> [WHAT TO DO]: The records are to be restated in their entirety, word for word.

------------------------------------------------

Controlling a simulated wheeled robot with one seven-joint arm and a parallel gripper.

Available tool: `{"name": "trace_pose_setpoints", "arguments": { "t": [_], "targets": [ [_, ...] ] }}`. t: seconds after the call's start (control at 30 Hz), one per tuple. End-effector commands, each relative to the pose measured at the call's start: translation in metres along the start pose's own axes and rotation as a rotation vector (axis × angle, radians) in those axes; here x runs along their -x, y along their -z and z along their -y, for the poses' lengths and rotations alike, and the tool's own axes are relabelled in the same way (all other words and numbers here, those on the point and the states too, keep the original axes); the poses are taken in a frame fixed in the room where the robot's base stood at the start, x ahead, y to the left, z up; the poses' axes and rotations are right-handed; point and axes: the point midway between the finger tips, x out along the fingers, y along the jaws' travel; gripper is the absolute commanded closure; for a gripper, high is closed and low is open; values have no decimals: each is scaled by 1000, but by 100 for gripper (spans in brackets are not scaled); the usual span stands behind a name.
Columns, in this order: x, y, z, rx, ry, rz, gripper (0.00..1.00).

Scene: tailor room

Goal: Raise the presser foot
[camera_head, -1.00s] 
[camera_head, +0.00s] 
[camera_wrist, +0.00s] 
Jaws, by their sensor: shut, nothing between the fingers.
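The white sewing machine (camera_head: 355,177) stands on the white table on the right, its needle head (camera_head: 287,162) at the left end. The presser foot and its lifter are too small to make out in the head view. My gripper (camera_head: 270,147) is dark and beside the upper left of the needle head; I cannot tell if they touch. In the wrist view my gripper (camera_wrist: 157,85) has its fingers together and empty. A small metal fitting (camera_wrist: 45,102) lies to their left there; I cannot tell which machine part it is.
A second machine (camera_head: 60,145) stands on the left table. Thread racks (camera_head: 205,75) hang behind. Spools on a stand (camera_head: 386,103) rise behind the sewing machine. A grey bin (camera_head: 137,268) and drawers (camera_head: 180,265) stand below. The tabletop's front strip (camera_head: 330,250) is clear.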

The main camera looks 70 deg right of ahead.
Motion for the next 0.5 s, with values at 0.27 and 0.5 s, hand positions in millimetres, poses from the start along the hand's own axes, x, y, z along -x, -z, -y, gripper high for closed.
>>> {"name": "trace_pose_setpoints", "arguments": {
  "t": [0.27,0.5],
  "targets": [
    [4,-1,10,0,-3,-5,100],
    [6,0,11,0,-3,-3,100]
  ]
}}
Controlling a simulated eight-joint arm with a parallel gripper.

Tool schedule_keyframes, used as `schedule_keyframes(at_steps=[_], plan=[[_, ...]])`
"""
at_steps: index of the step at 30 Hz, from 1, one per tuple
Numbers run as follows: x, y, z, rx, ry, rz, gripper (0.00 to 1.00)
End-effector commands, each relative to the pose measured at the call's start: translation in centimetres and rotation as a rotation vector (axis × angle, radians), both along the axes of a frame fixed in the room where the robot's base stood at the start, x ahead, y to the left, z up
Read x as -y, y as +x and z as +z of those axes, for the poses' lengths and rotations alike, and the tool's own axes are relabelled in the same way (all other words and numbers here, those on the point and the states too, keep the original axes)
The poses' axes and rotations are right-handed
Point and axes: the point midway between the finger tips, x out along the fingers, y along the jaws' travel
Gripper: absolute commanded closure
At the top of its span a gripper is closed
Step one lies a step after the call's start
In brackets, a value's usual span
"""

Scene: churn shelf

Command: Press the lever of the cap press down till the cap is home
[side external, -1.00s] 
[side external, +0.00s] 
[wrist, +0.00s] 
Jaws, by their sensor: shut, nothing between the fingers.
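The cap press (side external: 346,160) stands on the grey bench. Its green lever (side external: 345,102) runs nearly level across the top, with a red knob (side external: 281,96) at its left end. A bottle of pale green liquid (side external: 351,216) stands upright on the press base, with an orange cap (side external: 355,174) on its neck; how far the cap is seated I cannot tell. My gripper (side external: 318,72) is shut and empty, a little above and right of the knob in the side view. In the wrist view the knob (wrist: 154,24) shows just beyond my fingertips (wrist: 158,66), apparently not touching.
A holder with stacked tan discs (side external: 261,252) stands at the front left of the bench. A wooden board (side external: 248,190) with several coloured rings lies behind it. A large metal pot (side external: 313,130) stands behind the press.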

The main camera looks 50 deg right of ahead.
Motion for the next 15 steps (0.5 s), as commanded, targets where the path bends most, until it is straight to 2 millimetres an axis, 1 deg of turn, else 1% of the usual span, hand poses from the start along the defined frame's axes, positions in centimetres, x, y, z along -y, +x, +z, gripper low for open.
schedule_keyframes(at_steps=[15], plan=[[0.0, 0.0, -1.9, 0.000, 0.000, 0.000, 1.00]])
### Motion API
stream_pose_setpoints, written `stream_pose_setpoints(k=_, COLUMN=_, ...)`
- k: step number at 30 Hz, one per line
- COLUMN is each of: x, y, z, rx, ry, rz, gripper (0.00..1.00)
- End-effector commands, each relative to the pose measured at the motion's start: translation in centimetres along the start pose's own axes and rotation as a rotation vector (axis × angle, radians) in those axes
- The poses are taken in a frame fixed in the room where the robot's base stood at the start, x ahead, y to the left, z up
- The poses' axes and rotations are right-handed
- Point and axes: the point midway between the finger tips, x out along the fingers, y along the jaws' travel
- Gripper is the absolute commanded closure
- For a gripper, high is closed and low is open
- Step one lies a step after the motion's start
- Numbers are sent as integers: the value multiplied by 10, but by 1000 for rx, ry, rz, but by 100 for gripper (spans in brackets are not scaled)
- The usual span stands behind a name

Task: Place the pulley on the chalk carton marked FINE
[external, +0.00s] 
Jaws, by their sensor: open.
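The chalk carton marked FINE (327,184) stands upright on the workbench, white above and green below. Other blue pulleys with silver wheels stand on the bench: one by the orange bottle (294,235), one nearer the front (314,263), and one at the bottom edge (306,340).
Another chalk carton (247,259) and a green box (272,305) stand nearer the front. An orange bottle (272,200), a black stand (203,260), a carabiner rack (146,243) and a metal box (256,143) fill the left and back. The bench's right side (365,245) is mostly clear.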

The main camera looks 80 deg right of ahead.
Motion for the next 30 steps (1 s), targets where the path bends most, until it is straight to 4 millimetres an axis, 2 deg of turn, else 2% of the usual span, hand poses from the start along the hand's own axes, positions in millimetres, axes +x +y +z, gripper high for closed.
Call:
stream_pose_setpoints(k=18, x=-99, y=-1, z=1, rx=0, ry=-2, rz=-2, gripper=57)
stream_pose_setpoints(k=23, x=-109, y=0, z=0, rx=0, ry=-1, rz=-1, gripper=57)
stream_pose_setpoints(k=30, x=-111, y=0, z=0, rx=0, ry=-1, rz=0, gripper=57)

------------------------------------------------

> [SOLVED EXERCISE]:
Controlling a simulated wheeled robot with one seven-joint arm and a parallel gripper.

Available tool: `{"name": "trace_pose_setpoints", "arguments": { "t": [_], "targets": [ [_, ...] ] }}`. t: seconds after the call's start (control at 30 Hz), one per tuple. End-effector commands, each relative to the pose measured at the call's start: translation in metres along the start pose's own axes and rotation as a rotation vector (axis × angle, radians) in those axes; here x runs along their -x, y along their -z and z along their -y, for the poses' lengths and rotations alike, and the tool's own axes are relabelled in the same way (all other words and numbers here, those on the point and the states too, keep the original axes); the poses are taken in a frame fixed in the room where the robot's base stood at the start, x ahead, y to the left, z up; the poses' axes and rotations are right-handed; point and axes: the point midway between the finger tips, x out along the fingers, y along the jaws' travel; gripper is the absolute commanded closure; for a gripper, high is closed and low is open; values have no decimals: each is scaled by 1000, but by 100 for gripper (spans in brackets are not scaled); the usual span stands behind a name.
Columns, in this order: x, y, z, rx, ry, rz, gripper (0.00..1.00).

Scene: tailor room

Goal: Raise the presser foot
[camera_head, -1.00s] 
[camera_head, +0.00s] 
[camera_wrist, +0.00s] 
Jaws, by their sensor: shut, nothing between the fingers.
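The white sewing machine (camera_head: 355,177) stands on the white table on the right, its needle head (camera_head: 287,162) at the left end. The presser foot and its lifter are too small to make out in the head view. My gripper (camera_head: 270,147) is dark and beside the upper left of the needle head; I cannot tell if they touch. In the wrist view my gripper (camera_wrist: 157,85) has its fingers together and empty. A small metal fitting (camera_wrist: 45,102) lies to their left there; I cannot tell which machine part it is.
A second machine (camera_head: 60,145) stands on the left table. Thread racks (camera_head: 205,75) hang behind. Spools on a stand (camera_head: 386,103) rise behind the sewing machine. A grey bin (camera_head: 137,268) and drawers (camera_head: 180,265) stand below. The tabletop's front strip (camera_head: 330,250) is clear.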

The main camera looks 70 deg right of ahead.
Motion for the next 0.5 s, with values at 0.27 and 0.5 s, hand positions in millimetres, poses from the start along the hand's own axes, x, y, z along -x, -z, -y, gripper high for closed.
>>> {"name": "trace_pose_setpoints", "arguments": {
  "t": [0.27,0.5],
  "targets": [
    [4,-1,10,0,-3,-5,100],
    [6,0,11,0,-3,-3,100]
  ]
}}
Controlling a simulated eight-joint arm with a parallel gripper.

Tool schedule_keyframes, used as `schedule_keyframes(at_steps=[_], plan=[[_, ...]])`
"""
at_steps: index of the step at 30 Hz, from 1, one per tuple
Numbers run as follows: x, y, z, rx, ry, rz, gripper (0.00 to 1.00)
End-effector commands, each relative to the pose measured at the call's start: translation in centimetres and rotation as a rotation vector (axis × angle, radians), both along the axes of a frame fixed in the room where the robot's base stood at the start, x ahead, y to the left, z up
Read x as -y, y as +x and z as +z of those axes, for the poses' lengths and rotations alike, and the tool's own axes are relabelled in the same way (all other words and numbers here, those on the point and the states too, keep the original axes)
The poses' axes and rotations are right-handed
Point and axes: the point midway between the finger tips, x out along the fingers, y along the jaws' travel
Gripper: absolute commanded closure
At the top of its span a gripper is closed
Step one lies a step after the call's start
In brackets, a value's usual span
"""

Scene: churn shelf

Command: Press the lever of the cap press down till the cap is home
[side external, -1.00s] 
[side external, +0.00s] 
[wrist, +0.00s] 
Jaws, by their sensor: shut, nothing between the fingers.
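The cap press (side external: 346,160) stands on the grey bench. Its green lever (side external: 345,102) runs nearly level across the top, with a red knob (side external: 281,96) at its left end. A bottle of pale green liquid (side external: 351,216) stands upright on the press base, with an orange cap (side external: 355,174) on its neck; how far the cap is seated I cannot tell. My gripper (side external: 318,72) is shut and empty, a little above and right of the knob in the side view. In the wrist view the knob (wrist: 154,24) shows just beyond my fingertips (wrist: 158,66), apparently not touching.
A holder with stacked tan discs (side external: 261,252) stands at the front left of the bench. A wooden board (side external: 248,190) with several coloured rings lies behind it. A large metal pot (side external: 313,130) stands behind the press.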

The main camera looks 50 deg right of ahead.
Motion for the next 15 steps (0.5 s), as commanded, targets where the path bends most, until it is straight to 2 millimetres an axis, 1 deg of turn, else 1% of the usual span, hand poses from the start along the defined frame's axes, positions in centimetres, x, y, z along -y, +x, +z, gripper low for open.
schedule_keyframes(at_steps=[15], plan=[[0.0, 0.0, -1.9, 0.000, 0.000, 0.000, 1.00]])
### Motion API
stream_pose_setpoints, written `stream_pose_setpoints(k=_, COLUMN=_, ...)`
- k: step number at 30 Hz, one per line
- COLUMN is each of: x, y, z, rx, ry, rz, gripper (0.00..1.00)
- End-effector commands, each relative to the pose measured at the motion's start: translation in centimetres along the start pose's own axes and rotation as a rotation vector (axis × angle, radians) in those axes
- The poses are taken in a frame fixed in the room where the robot's base stood at the start, x ahead, y to the left, z up
- The poses' axes and rotations are right-handed
- Point and axes: the point midway between the finger tips, x out along the fingers, y along the jaws' travel
- Gripper is the absolute commanded closure
- For a gripper, high is closed and low is open
- Step one lies a step after the motion's start
- Numbers are sent as integers: the value multiplied by 10, but by 1000 for rx, ry, rz, but by 100 for gripper (spans in brackets are not scaled)
- The usual span stands behind a name

Task: Place the pulley on the chalk carton marked FINE
[external, +0.00s] 
Jaws, by their sensor: open.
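The chalk carton marked FINE (327,184) stands upright on the workbench, white above and green below. Other blue pulleys with silver wheels stand on the bench: one by the orange bottle (294,235), one nearer the front (314,263), and one at the bottom edge (306,340).
Another chalk carton (247,259) and a green box (272,305) stand nearer the front. An orange bottle (272,200), a black stand (203,260), a carabiner rack (146,243) and a metal box (256,143) fill the left and back. The bench's right side (365,245) is mostly clear.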

The main camera looks 80 deg right of ahead.
Motion for the next 30 steps (1 s), targets where the path bends most, until it is straight to 4 millimetres an axis, 2 deg of turn, else 2% of the usual span, hand poses from the start along the hand's own axes, positions in millimetres, axes +x +y +z, gripper high for closed.
Call:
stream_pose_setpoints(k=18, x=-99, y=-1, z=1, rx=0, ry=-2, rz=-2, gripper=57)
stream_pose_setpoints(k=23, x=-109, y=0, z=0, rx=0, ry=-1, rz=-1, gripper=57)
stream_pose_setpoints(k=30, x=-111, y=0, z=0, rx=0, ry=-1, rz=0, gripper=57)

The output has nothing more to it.